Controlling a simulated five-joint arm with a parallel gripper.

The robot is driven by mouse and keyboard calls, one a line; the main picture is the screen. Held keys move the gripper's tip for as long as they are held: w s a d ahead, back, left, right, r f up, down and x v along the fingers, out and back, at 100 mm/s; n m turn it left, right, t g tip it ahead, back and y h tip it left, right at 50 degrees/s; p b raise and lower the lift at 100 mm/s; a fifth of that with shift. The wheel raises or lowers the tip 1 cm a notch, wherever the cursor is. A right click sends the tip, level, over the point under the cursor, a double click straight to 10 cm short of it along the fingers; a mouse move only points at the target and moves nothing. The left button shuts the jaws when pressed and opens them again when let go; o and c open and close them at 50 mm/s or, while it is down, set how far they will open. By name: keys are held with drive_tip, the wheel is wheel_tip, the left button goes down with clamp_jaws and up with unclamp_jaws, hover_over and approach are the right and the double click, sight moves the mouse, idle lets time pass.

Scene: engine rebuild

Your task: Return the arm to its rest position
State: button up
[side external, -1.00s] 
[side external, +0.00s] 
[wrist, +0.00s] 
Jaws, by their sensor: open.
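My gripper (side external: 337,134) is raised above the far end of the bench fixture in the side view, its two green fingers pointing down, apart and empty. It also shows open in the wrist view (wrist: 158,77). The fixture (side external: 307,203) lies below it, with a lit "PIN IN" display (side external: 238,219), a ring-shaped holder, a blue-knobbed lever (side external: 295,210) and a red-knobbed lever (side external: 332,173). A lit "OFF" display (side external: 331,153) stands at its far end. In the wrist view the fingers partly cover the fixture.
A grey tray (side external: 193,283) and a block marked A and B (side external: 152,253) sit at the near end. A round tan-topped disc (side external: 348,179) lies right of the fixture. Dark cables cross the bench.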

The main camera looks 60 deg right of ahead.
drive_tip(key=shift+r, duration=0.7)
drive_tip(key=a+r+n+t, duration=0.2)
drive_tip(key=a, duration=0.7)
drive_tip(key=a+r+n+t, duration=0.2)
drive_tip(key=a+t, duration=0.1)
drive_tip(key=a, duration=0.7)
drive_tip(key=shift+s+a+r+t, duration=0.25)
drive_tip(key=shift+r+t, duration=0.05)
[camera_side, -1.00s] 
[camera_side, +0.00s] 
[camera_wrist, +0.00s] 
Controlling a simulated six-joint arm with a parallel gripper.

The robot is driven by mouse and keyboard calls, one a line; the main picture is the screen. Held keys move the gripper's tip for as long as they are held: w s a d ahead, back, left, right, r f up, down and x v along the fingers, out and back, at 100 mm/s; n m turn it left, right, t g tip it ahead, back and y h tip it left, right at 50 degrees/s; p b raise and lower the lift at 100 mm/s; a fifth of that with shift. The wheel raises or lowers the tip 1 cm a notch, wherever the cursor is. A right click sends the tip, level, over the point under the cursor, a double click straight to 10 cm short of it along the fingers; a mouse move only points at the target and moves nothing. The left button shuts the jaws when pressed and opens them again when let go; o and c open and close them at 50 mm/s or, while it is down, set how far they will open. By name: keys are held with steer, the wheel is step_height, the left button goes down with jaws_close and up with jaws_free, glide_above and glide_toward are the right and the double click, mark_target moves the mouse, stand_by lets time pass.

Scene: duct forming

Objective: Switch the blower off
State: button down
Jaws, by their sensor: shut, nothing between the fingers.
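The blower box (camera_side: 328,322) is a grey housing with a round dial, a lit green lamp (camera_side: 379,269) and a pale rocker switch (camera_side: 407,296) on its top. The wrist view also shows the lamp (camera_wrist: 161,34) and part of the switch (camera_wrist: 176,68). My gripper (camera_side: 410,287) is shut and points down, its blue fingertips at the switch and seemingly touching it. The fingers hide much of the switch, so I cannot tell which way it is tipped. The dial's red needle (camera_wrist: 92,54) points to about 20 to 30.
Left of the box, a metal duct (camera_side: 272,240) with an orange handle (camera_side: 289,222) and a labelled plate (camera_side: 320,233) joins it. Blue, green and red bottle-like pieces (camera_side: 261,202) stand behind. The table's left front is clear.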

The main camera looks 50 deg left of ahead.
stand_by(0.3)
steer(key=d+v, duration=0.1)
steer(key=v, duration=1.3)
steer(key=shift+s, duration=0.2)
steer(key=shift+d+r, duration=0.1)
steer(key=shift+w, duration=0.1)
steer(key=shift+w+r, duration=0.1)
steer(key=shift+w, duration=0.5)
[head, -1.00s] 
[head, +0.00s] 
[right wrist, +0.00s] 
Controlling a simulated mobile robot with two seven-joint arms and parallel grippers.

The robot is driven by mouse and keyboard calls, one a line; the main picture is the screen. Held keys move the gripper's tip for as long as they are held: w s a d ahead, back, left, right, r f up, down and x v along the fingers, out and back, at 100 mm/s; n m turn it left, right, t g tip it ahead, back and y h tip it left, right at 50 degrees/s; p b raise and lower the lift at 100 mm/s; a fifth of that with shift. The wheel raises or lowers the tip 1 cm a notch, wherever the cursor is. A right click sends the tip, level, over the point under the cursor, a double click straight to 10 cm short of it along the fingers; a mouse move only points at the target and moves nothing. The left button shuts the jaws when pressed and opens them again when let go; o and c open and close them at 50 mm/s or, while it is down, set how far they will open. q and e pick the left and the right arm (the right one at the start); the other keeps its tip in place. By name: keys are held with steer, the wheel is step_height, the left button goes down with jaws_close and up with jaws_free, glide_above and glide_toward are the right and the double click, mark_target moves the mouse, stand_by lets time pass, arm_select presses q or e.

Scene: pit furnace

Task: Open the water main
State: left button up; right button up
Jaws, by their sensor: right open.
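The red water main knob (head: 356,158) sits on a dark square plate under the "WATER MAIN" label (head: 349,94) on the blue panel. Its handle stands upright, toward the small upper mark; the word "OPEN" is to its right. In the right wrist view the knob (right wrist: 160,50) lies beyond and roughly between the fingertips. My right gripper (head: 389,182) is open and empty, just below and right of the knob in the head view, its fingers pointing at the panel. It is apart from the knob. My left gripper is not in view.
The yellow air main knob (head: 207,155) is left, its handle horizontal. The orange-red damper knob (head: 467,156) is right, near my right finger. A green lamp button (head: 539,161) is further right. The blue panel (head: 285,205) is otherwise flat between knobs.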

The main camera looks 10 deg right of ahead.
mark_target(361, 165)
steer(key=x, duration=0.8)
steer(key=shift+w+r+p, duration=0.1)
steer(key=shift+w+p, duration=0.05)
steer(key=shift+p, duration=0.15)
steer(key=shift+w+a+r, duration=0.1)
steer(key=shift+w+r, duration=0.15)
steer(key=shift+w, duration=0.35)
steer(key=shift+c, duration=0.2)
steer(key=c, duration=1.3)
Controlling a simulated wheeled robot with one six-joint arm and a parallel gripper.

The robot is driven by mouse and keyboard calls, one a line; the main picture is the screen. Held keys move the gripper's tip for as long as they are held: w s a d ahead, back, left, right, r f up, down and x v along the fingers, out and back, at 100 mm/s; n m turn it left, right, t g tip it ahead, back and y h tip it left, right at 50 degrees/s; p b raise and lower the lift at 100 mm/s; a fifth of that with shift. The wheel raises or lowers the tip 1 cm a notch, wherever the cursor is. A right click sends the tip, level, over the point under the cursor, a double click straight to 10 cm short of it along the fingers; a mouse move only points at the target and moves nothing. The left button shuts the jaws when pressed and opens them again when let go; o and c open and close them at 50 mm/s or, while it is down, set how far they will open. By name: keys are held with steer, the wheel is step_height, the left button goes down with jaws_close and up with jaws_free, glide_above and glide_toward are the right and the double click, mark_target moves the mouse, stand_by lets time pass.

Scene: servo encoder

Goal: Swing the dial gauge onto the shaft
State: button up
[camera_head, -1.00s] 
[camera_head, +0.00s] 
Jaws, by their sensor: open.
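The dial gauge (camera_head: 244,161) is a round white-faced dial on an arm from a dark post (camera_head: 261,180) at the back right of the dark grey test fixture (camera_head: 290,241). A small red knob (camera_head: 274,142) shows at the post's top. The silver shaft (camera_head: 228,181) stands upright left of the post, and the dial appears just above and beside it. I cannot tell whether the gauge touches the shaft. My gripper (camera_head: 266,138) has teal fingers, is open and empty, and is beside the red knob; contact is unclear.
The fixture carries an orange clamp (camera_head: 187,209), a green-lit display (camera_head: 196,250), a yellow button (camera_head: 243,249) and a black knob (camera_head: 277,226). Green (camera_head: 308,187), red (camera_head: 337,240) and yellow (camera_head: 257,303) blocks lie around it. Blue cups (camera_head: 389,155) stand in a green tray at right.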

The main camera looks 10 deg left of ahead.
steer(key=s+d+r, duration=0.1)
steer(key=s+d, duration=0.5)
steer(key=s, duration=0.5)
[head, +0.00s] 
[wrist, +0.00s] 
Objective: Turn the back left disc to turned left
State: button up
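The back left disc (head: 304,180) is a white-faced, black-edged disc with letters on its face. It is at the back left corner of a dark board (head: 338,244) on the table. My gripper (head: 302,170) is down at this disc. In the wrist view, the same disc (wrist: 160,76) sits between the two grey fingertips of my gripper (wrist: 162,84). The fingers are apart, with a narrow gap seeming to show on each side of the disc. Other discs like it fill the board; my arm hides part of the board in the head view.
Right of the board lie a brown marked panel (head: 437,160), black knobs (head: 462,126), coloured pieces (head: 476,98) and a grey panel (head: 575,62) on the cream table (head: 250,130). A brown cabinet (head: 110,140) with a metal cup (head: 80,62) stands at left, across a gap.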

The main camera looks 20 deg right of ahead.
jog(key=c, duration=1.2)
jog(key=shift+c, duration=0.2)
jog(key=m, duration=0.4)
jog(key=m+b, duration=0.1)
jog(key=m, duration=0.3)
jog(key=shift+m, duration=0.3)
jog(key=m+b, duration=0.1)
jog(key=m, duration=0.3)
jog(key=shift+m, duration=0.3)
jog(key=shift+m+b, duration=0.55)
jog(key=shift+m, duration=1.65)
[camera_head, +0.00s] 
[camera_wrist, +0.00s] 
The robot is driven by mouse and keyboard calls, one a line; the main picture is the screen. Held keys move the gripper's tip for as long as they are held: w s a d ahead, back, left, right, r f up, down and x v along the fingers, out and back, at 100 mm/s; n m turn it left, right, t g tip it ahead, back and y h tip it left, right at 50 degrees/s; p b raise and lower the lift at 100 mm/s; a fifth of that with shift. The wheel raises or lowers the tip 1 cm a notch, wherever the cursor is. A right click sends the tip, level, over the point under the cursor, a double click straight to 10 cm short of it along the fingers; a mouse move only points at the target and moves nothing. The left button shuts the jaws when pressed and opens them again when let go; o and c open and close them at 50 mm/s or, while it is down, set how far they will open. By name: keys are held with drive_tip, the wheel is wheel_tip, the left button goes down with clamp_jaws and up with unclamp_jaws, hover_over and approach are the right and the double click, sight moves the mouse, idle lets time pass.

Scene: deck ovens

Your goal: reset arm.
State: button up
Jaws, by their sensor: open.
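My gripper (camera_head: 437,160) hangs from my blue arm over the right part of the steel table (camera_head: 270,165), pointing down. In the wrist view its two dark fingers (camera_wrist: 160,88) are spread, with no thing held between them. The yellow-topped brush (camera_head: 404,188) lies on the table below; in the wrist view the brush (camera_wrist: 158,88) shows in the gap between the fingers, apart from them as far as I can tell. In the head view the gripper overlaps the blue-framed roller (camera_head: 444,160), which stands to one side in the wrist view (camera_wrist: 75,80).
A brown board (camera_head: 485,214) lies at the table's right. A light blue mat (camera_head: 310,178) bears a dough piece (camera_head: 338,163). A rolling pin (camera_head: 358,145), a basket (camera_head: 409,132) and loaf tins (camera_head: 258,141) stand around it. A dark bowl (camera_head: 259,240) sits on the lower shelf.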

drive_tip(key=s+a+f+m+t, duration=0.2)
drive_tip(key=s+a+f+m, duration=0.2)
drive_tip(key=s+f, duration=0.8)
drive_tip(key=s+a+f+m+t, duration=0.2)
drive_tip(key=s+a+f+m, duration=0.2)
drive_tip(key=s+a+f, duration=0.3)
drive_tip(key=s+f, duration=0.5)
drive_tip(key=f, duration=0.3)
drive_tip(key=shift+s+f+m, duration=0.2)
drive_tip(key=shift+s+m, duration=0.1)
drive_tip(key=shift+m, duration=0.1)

:::::

**STATED GOAL**:
Check each line above for the string "Objective" and show the ones that have it.

**RESULT OF THIS TASK**:
Objective: Switch the blower off
Objective: Turn the back left disc to turned left

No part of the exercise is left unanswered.